With Baba out, Jonathan went to town, slowly edging out OBJ loyalists from the commanding heights of authority in the PDP; reconstituting the National Working Committee (NWC), the decision making organ of the party, in February 2013. The “night of long knives” climaxed with the purge of OBJ’s anointed appointees who were replaced with Jonathan loyalists, even in Obasanjo’s own political backyard in the South-West and his home state of Ogun. As if that was not enough provocation, an arrest warrant was issued for OBJ’s daughter, Senator Iyabo Obasanjo, who sought refuge in her father’s farm house in Ota, to evade arrest. It was the ultimate humiliation for OBJ who hand-picked the Yar’Adua/Jonathan ticket, after unseating the elected governor of Bayelsa State, Timipre Sylva and replacing him with Jonathan.

Baba took his humiliation with uncharacteristic stoicism; plotting his revenge and hitting Jonathan where he was most vulnerable. He started a macabre dance with the opposition. In December 2013 Baba hosted the national leader of the APC; former Lagos governor, Bola Tinubu, accompanied by APC top brass, including Gen. Muhammadu Buhari, Jonathan’s main challenger in next month’s election. Tinubu praised Obasanjo and lamented that the present leaders appear not to understand the enormity of the challenges before them, and lack the capability to act. He urged OBJ to continue speaking truth to power, stating “we are resolved and determined to rescue Nigeria and we want you as navigator.”

OBJ thanked his guests for their visit but reaffirmed he remained a card carrying member of the PDP, but encouraged them to play politics without bitterness and rancor. The game was now on and the music had changed into a war song. The parlay with the APC leadership was curiously followed by an 18-page open letter (mischievously leaked to the press) wherein he identified five areas – PDP leadership, the federal government, the defence forces, national security, and political leadership of the country – where Jonathan has failed. The president dismissed his attack as “reckless, baseless, unjustifiable and indecorous”. OBJ went on to release his autobiography in December 2014 in which excerpts described Jonathan as a self-centred politician “who thinks less of the country and fraternizes with corrupt and questionable characters.” The president’s men attempted to block the book’s release via a court order but OBJ defied the injunction and went ahead with the book launch.

But in a surprise move, a rapprochement of sorts took place on January 5 after photos emerged of OBJ attending the wedding of Jonathan’s daughter. This was followed with a meeting at Baba’s farmhouse the next day with Jonathan and some Christian religious leaders who acted as mediators.

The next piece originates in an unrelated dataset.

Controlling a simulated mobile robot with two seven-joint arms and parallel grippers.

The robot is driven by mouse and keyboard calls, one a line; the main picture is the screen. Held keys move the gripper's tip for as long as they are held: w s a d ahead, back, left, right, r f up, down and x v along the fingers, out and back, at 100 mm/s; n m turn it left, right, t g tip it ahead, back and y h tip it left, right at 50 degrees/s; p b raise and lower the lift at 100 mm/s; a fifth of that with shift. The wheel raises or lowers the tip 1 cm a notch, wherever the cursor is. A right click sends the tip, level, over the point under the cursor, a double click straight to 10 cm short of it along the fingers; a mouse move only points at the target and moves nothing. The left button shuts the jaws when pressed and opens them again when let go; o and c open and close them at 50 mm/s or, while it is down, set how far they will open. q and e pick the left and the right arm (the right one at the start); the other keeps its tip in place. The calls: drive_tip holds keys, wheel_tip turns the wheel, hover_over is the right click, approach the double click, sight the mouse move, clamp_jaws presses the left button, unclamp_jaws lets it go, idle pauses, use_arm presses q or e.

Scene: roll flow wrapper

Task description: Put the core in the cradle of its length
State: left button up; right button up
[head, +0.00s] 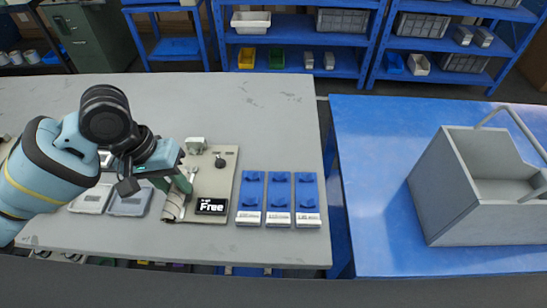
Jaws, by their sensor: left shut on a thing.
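Three blue cradles stand side by side on the grey table: the left cradle (250,192), the middle cradle (279,192) and the right cradle (307,192). Each has a white label at its front; the print is too small to read. All three look empty. My left gripper (182,196) is left of the cradles, over the left side of a beige device with a black display (211,206) reading "Free". It is shut on a pale thing, likely the core (173,207), mostly hidden by the gripper. My right gripper is out of view.
Two grey trays (129,203) lie left of the device, partly behind my arm. The grey table (270,125) is clear behind the cradles. A blue table (385,180) with a grey open box (455,200) stands at the right, across a gap. Shelves line the back.

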The meeting reportedly broke down after OBJ refused to formally endorse Jonathan, and made matters worse as he again welcomed the APC leadership and Buhari into his home only a few hours after Jonathan’s departure. The APC were on a campaign stop in Abeokuta, OBJ’s home city, and had come to solicit his support. OBJ, to the delight of his visitors declared, “I’ll support the best candidate irrespective of party”, leaving no doubt as to whose side he was really on?

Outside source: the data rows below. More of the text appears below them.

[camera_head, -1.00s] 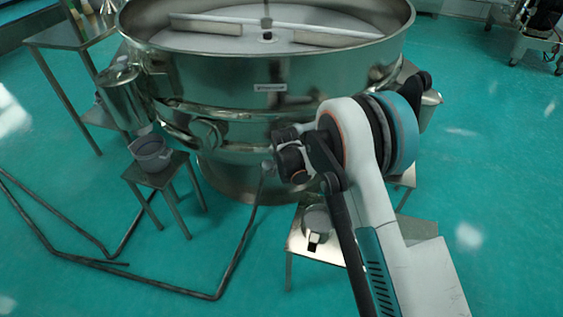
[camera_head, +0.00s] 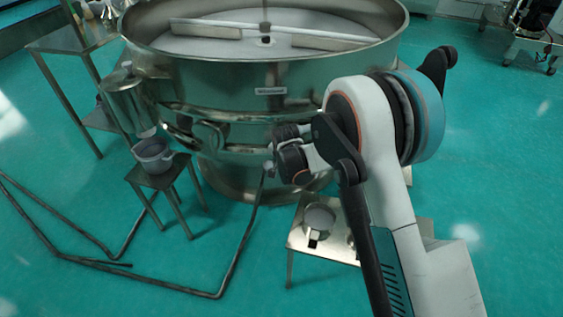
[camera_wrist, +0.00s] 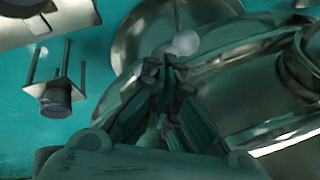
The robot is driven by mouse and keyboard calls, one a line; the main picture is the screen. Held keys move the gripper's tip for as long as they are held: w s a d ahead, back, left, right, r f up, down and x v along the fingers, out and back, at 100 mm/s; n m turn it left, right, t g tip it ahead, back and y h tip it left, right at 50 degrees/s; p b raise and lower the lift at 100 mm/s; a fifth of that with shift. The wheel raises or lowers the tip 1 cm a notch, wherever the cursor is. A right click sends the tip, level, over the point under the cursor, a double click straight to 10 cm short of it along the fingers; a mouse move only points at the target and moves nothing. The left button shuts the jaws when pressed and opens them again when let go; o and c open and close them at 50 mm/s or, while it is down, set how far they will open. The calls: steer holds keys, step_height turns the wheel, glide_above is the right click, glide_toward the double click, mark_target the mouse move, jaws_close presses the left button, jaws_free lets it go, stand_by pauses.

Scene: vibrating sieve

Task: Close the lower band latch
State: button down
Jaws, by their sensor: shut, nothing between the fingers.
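The vibrating sieve (camera_head: 215,80) is a large round steel drum in the head view. Its lower band (camera_head: 235,147) runs around the drum below the upper section. My gripper (camera_head: 270,165) is in front of that band, partly hidden by my wrist. In the wrist view my gripper (camera_wrist: 165,65) is shut and empty, its fingertips together close to the curved steel. A pale rounded knob (camera_wrist: 184,42) shows just beyond the fingertips; I cannot tell whether it is touched or belongs to the latch. The lower band latch cannot be made out clearly.
A small stand holds a grey bucket (camera_head: 153,155) left of the sieve. A low steel table (camera_head: 300,240) with a container (camera_head: 319,219) stands below my arm. A dark pipe (camera_head: 170,288) runs across the floor. Open floor lies at the right.

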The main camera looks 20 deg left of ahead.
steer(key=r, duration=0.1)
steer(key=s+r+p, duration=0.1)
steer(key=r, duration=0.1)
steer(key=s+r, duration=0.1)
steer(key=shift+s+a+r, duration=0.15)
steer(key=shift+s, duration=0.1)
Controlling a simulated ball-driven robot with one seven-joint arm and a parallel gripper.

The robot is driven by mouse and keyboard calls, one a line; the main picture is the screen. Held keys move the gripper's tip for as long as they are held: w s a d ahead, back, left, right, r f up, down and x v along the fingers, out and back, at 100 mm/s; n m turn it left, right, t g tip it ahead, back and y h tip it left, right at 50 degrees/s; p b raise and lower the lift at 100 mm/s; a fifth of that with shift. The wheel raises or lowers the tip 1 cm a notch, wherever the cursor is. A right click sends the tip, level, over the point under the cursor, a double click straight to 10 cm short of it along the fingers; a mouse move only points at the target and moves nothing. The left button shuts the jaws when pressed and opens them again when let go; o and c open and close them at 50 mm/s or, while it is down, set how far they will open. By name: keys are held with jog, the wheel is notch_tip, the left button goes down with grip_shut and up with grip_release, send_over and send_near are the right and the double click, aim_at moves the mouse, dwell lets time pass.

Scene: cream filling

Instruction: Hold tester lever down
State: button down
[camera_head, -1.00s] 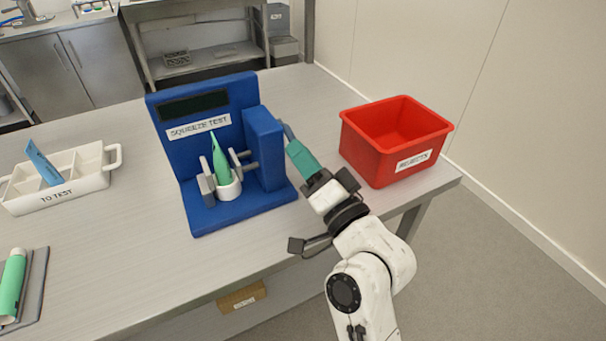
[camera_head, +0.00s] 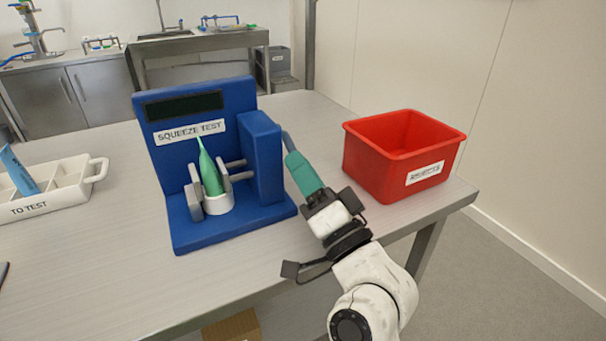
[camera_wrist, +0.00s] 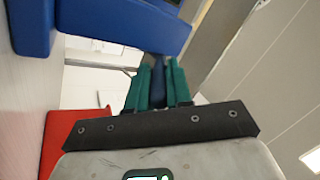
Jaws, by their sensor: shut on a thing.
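The blue squeeze tester (camera_head: 262,160) stands on the table with a dark, blank display. A green tube (camera_head: 209,172) stands nozzle up in its white cup (camera_head: 218,204), between grey squeeze pads (camera_head: 194,200). The grey-blue tester lever (camera_head: 287,141) sticks out at the tester's right side. My gripper (camera_head: 293,158), with teal fingers, is shut on the lever. In the wrist view the dark lever (camera_wrist: 160,75) runs between the two teal fingers, and its lower part is hidden by them.
A red rejects bin (camera_head: 385,170) stands close to the right of my gripper, near the table's right edge. A white "TO TEST" tray (camera_head: 45,207) with a blue tube (camera_head: 18,172) is at the left.

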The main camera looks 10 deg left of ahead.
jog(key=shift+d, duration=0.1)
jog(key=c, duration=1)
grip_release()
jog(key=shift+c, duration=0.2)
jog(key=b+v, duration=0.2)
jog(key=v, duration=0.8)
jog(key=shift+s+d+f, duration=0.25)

It must also be put on record that OBJ has invested too much energy into bad-mouthing Jonathan at home and abroad. Given the privileges with which Nigeria’s national history has endowed Baba as a two-time head of state and as an elder, both traditionally and politically; it is pertinent to wonder whether Baba, at this point in time, has any moral justification to pontificate to anyone on the present state of affairs to which he is a major contributor. Baba afterall, designed and implemented the failed third term bid that eventually culminated in the Yar’Adua/Jonathan presidencies that he now laments!

Fresh in the nation’s collective memory is Baba’s role as an effective cause of the perfidy, ineptitude and political monstrosities he now decries. The fact that he selfishly foisted on Nigerians his two successors, Yar’Adua and Jonathan, who were obviously unable and unprepared to run the country, OBJ ought to be hiding his head in shame. His intemperate criticism of Jonathan reeks of self-righteousness, since he proffers no solutions to the challenges facing the country. The standing view is that OBJ is distracting the president from his core duty of governing the country. Now that OBJ has quit the PDP, the Presidency should consider him as an irrelevant nuisance and treat him as such. Nigeria is at stake and, prolonging these needless ad hominem attacks in the public space is diversionary and counterproductive. The exchanges are not even good politics and should stop immediately. Political decorum demands just that.